__Goal of the exercise__. Extract each line of the records below that contains the word "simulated".
start Exercise inputs
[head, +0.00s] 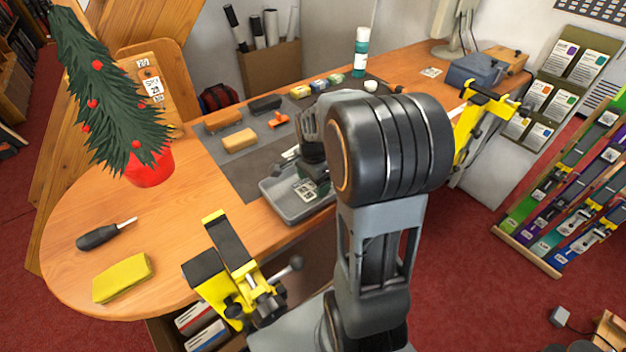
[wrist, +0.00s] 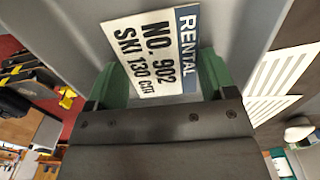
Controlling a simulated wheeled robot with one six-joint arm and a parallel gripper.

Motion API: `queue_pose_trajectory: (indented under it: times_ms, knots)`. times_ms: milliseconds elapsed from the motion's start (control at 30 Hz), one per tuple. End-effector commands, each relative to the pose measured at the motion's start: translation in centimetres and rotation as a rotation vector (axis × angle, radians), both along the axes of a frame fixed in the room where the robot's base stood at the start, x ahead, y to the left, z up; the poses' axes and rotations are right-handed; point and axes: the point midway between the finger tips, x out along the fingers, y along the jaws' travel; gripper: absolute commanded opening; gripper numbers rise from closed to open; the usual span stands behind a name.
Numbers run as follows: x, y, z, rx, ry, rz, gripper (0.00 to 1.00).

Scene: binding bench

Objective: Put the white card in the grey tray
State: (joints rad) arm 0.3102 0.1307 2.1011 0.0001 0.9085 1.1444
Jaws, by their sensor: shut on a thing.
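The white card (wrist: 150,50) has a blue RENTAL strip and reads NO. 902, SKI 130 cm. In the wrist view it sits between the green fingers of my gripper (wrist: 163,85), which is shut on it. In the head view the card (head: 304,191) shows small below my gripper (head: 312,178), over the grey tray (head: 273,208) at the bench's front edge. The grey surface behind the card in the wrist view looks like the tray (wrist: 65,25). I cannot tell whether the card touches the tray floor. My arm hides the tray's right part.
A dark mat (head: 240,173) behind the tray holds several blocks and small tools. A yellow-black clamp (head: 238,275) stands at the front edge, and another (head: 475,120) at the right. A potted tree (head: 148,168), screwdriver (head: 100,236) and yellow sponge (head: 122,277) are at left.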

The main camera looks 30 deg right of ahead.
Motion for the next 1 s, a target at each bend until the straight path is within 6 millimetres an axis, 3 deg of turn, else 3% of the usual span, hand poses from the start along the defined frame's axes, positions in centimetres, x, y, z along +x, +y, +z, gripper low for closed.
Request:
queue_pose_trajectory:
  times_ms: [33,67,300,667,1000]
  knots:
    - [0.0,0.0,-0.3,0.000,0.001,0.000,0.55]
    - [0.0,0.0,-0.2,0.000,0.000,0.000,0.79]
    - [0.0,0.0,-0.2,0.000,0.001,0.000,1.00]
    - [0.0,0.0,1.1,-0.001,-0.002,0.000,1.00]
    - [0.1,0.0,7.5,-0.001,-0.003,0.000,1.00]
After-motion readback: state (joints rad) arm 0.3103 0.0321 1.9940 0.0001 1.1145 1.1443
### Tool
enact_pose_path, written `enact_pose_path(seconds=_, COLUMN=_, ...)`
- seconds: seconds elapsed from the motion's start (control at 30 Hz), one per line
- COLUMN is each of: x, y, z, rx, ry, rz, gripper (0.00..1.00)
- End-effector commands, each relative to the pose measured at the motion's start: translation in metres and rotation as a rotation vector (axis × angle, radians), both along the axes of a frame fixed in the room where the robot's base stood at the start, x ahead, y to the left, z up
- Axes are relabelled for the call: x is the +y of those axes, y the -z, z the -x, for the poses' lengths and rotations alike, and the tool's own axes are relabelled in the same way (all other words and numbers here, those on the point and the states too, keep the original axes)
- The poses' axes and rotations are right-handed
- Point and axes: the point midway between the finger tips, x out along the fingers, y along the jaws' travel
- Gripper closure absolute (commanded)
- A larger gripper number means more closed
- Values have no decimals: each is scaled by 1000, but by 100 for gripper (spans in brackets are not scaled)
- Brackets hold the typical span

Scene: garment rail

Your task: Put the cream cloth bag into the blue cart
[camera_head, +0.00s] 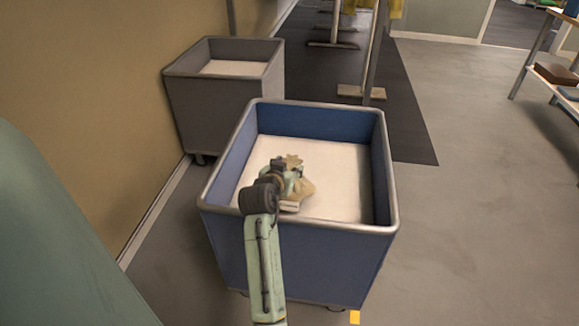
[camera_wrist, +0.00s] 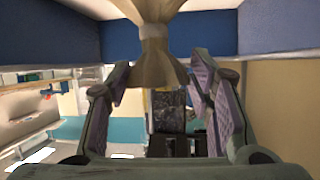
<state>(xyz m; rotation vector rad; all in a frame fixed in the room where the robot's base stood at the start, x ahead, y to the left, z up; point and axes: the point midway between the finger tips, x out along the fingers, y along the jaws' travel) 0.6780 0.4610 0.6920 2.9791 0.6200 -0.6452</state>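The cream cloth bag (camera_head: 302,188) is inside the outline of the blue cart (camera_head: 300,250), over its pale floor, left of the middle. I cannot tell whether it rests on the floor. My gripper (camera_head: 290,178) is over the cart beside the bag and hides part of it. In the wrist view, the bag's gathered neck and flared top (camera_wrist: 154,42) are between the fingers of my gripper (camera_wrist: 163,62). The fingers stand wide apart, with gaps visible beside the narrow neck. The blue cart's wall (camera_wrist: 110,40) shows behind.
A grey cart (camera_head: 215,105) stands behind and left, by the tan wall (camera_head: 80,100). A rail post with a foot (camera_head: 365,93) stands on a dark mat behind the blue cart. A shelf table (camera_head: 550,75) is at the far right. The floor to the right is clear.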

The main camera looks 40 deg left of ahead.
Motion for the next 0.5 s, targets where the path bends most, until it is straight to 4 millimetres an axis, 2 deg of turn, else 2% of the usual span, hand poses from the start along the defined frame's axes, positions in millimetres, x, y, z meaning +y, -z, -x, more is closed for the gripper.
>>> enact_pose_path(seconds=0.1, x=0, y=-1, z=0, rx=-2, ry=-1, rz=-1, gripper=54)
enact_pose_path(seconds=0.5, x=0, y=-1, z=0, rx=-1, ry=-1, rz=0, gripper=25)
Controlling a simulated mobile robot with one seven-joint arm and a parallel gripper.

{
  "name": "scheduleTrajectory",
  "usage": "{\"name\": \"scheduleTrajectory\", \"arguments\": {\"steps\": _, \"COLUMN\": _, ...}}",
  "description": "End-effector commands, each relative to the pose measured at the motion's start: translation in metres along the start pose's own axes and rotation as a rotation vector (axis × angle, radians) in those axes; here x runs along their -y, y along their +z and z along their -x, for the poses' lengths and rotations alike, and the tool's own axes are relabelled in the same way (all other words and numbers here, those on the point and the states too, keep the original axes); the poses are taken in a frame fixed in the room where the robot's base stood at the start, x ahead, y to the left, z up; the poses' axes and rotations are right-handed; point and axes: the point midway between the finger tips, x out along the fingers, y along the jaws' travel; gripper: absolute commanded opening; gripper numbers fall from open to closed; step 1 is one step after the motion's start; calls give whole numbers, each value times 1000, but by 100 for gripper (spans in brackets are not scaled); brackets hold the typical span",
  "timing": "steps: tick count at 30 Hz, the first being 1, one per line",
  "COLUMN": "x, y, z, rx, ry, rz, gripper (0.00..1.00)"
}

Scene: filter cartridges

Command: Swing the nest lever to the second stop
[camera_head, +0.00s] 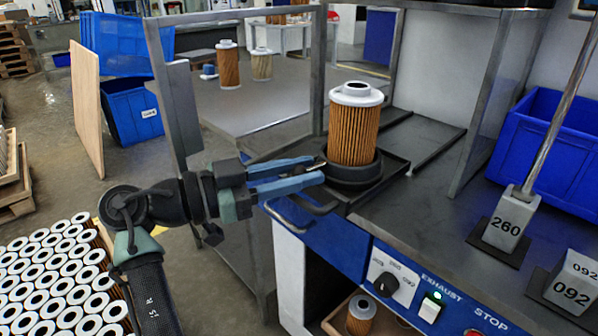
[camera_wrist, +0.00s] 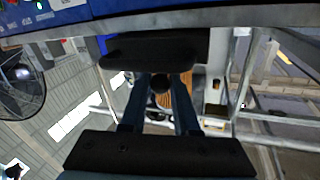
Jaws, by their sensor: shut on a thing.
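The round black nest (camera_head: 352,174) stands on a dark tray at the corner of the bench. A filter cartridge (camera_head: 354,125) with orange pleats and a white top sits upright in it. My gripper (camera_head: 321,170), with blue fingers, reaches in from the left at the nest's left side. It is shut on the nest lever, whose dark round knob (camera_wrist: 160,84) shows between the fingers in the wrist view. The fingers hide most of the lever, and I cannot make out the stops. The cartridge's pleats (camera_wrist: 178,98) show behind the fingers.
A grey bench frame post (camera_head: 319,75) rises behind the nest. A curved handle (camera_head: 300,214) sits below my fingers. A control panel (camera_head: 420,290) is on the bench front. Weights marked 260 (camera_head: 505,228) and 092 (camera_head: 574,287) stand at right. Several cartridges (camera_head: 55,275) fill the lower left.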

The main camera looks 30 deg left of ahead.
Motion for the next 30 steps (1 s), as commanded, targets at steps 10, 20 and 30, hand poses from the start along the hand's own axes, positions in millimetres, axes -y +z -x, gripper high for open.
end Exercise inputs
__Output for this exercise__.
Controlling a simulated wheeled robot with one six-joint arm and a parallel gripper.
Controlling a simulated mobile robot with one seven-joint arm and a parallel gripper.

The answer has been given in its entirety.